Mary Catelli | 990 comments The sentence cult of the literati is not perhaps something we want to import into genre fiction. Lovely sentences can be lovely, but fundamentally, the purpose of a story sentence is to induce the reader to read the next sentence.


message 42: by Brenda (new)

Brenda Clough (brendaclough) | 337 comments Yes, you have to use them the way you use a cherry on top of a sundae. The point of the sundae is the ice cream and the hot fudge. The cherry is simply an adornment. If it were a dish of cherries (with hot fudge and ice cream) it might be nice but it would not be a sundae.


message 43: by Mary (new)

Mary Catelli | 990 comments And you want to put the cherry on top.

That is to say, a sentence that makes them stop where you want them to stop.

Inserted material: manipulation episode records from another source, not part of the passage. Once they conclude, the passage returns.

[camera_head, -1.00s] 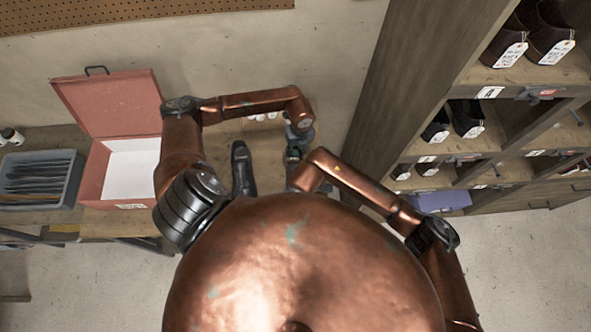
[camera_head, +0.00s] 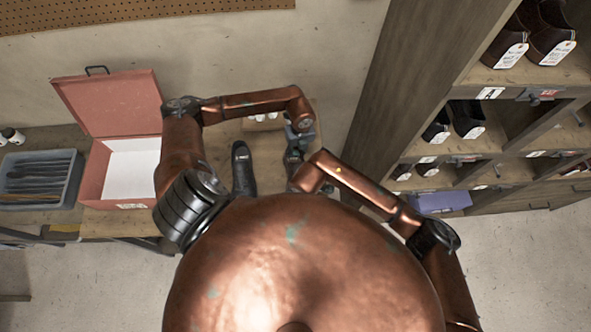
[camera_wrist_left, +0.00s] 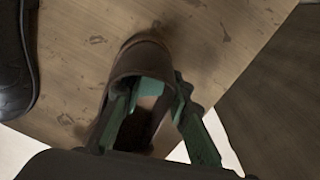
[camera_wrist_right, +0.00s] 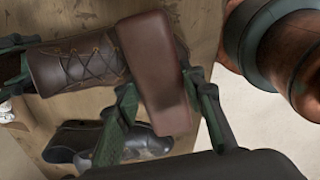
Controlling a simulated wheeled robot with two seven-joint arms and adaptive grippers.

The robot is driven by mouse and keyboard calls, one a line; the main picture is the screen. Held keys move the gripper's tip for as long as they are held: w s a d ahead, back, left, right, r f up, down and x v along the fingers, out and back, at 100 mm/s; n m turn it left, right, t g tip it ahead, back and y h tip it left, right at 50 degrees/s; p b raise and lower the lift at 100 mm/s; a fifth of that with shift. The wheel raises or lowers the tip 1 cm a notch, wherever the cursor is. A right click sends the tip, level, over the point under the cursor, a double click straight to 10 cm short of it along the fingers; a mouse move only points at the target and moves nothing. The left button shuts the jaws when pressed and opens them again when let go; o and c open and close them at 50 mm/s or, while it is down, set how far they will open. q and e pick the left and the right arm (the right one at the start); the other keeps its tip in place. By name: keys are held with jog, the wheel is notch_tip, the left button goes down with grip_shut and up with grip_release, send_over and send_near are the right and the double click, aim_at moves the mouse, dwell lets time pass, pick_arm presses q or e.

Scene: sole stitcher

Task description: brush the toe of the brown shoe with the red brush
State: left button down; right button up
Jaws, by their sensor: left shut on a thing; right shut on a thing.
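The brown shoe (camera_wrist_right: 75,66), with laces, is above the wooden bench top in the right wrist view; its opening shows in the left wrist view (camera_wrist_left: 145,60). My left gripper (camera_wrist_left: 160,110) is shut on the shoe around its opening. My right gripper (camera_wrist_right: 165,105) is shut on the red brush, a reddish-brown block (camera_wrist_right: 155,70). The brush lies across the toe end of the shoe and hides it; I cannot tell whether it touches. In the head view, my left gripper (camera_head: 300,132) and my right gripper (camera_head: 293,160) are close together and partly hidden by my arms.
A black shoe (camera_head: 243,170) stands on the bench left of my grippers. An open red box (camera_head: 92,180) and a grey tray (camera_head: 72,190) are farther left. A wooden shelf (camera_head: 395,90) with tagged shoes rises at the right.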

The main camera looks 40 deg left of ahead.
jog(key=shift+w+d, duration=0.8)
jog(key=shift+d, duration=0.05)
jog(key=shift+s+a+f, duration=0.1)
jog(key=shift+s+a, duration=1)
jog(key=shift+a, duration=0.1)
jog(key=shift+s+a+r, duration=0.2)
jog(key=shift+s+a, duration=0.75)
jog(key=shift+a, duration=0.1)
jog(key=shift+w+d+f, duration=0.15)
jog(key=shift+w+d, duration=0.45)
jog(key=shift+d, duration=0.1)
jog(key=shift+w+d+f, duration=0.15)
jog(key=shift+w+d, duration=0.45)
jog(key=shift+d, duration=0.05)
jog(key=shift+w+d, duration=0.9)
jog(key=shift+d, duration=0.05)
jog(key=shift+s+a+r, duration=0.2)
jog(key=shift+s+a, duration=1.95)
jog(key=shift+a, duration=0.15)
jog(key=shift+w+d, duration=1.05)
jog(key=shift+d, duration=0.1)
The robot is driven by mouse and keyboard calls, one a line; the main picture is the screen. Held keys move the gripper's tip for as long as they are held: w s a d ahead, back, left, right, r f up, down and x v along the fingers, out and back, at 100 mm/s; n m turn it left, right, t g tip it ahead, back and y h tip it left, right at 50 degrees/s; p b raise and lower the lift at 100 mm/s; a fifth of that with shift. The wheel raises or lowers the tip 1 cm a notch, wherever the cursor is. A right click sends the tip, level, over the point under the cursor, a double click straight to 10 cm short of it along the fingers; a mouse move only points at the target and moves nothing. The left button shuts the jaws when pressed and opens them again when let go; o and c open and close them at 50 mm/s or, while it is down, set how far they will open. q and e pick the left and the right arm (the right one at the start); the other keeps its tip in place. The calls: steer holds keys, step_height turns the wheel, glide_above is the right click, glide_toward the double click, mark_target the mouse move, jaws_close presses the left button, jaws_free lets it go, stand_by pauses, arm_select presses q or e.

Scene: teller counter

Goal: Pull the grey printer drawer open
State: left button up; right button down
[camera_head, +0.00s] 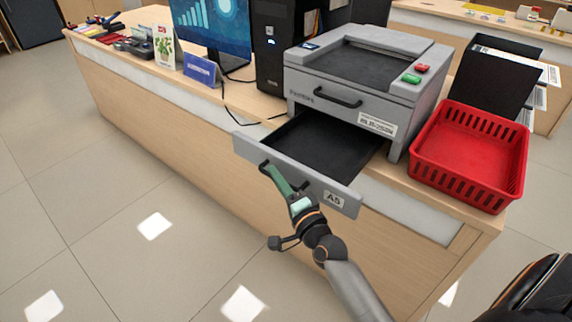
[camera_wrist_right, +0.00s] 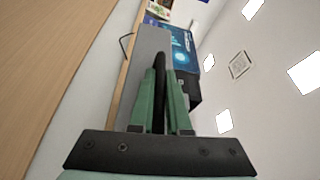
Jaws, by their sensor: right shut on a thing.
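The grey printer (camera_head: 363,75) stands on the counter in the head view. Its lower drawer (camera_head: 297,172), with a grey front marked A5, is pulled well out past the counter edge, and its dark inside shows empty. My right gripper (camera_head: 268,167) is at the left part of the drawer front, shut on the dark drawer handle. In the right wrist view, the green fingers close around the black handle (camera_wrist_right: 159,90), with the grey drawer front (camera_wrist_right: 146,75) beside it. My left gripper is not in view.
A red basket (camera_head: 470,155) stands right of the printer near the counter edge. A black computer tower (camera_head: 278,45), a monitor (camera_head: 208,25) and a blue sign (camera_head: 200,69) stand to the left. The floor in front of the counter (camera_head: 130,190) is clear.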

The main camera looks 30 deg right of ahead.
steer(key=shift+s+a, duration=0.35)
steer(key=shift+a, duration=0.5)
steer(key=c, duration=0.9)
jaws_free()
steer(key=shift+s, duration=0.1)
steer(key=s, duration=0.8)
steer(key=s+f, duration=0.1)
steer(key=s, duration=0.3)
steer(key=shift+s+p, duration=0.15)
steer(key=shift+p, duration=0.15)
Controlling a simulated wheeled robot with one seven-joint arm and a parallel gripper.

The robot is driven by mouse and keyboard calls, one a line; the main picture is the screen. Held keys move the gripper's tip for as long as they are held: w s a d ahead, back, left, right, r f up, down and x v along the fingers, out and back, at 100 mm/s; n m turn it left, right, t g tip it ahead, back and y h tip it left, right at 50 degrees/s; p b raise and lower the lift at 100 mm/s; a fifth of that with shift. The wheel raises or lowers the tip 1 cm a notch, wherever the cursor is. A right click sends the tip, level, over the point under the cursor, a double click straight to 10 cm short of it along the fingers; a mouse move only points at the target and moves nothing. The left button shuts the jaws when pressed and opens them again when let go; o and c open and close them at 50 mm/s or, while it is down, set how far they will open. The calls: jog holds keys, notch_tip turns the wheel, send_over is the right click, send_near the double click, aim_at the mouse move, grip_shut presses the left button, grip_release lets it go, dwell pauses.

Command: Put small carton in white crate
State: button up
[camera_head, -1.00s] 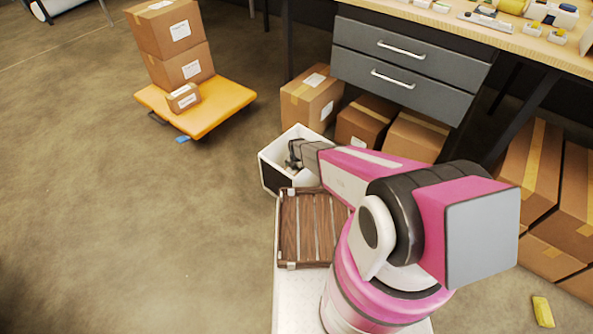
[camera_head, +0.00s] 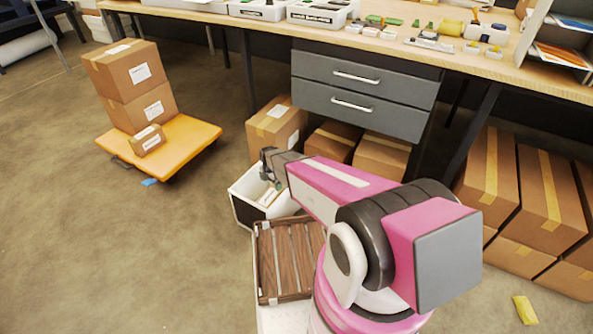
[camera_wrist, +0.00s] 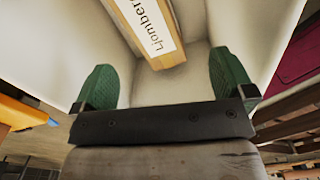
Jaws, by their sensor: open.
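The white crate (camera_head: 238,194), with a dark panel on its side, stands just beyond a wooden slatted crate. A small carton with a white label (camera_head: 268,196) lies inside it, partly hidden by the crate wall and my gripper. The wrist view shows this carton (camera_wrist: 150,28) tilted in the crate (camera_wrist: 55,45), beyond my fingers and apart from them. My gripper (camera_head: 270,173) is open and empty at the crate's top. Its green fingers (camera_wrist: 163,78) stand wide apart in the wrist view. Another small carton (camera_head: 148,140) sits on the orange cart.
The orange cart (camera_head: 195,140) at left also bears two stacked larger cartons (camera_head: 125,75). The wooden slatted crate (camera_head: 285,262) is beside my arm. Cartons (camera_head: 275,125) stand under the workbench (camera_head: 400,45) with grey drawers.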

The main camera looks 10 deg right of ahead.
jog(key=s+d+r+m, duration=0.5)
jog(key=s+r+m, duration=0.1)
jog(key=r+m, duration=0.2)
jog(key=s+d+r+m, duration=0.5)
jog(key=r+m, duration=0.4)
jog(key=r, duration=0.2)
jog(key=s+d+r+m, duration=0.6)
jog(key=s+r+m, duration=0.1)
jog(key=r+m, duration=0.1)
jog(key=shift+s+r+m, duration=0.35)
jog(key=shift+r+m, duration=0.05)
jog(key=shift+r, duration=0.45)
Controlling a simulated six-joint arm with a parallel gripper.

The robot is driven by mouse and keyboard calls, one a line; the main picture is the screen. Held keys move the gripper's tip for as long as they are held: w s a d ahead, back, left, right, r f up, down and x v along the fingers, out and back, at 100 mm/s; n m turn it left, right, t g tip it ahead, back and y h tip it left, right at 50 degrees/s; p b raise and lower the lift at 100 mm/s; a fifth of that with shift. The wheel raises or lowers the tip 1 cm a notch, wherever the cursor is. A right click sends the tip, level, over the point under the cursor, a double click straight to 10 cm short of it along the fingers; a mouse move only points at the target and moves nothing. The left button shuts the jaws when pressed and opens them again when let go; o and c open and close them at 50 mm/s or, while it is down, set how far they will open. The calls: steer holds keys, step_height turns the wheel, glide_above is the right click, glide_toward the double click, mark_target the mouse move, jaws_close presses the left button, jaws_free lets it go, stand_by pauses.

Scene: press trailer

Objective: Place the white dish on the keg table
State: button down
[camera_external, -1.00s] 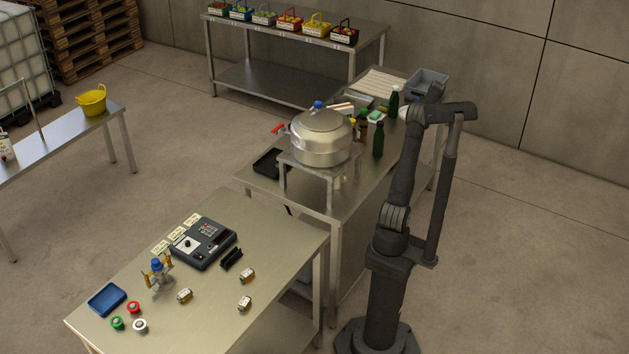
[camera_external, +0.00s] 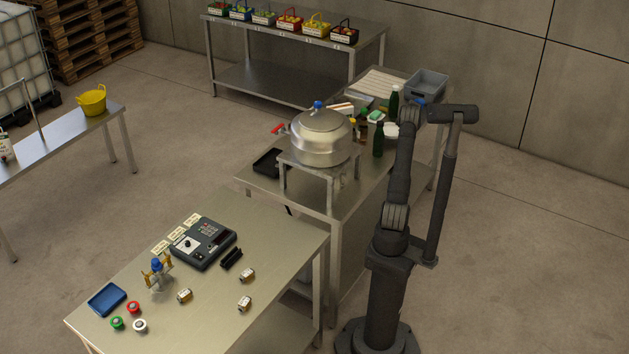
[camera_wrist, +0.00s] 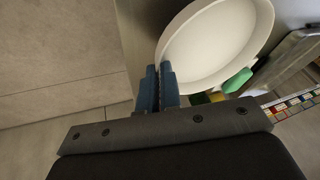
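The white dish (camera_wrist: 215,42) is large in the wrist view, and a small part of the dish (camera_external: 392,130) shows beside my arm in the external view. The blue fingers of my gripper (camera_wrist: 159,88) are close together at the dish's near left rim, one on each side of its wall, shut on it. The arm mostly hides my gripper in the external view. The keg table (camera_external: 262,187) is the steel bench in the middle. It bears a silver keg (camera_external: 321,138) with a red tap, on a small stand (camera_external: 318,166). The dish's height over the bench is unclear.
Green bottles (camera_external: 378,139) and small items stand right of the keg. A grey bin (camera_external: 428,84) is at the bench's far end. A black tray (camera_external: 269,162) lies left of the stand. The front table (camera_external: 285,250) holds a control box (camera_external: 203,243).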

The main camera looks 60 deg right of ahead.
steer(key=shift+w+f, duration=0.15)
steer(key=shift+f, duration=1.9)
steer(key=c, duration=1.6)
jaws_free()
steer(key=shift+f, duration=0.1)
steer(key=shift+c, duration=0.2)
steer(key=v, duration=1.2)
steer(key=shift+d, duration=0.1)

Of course, that's more easily done with a stunning revelation than with a marvel of prose.


message 44: by Brenda (new)

Brenda Clough (brendaclough) | 337 comments Which is to say you are a plotster rather than a style maven. I too would far prefer a hairpin plot twist.


message 45: by Mary (new)

Mary Catelli | 990 comments It's not just that I like it better. It's that, difficult though it is, it's easier to have the Evil Overlord declare at the end of the chapter, "I've already captured the knight you sent to do the deed while you distracted me," than to write such a stylistic beauty that we will stop and admire without any substance behind it.


message 46: by Ian (new)

Ian Bott (iansbott) | 5 comments If the purpose of "fancy" is to admire the writing first and the story second, then color me plain.

To me, the purpose of writing is to tell the story. Sometimes, done well, "fancy" writing enhances the story but ultimately, fancy or plain, the goal of writing is to let the story shine.

Just my 2 cents worth :)


message 47: by M1 (new)

M1 | 11 comments Ian-- completely agree. So long as the writing serves the story, all is well.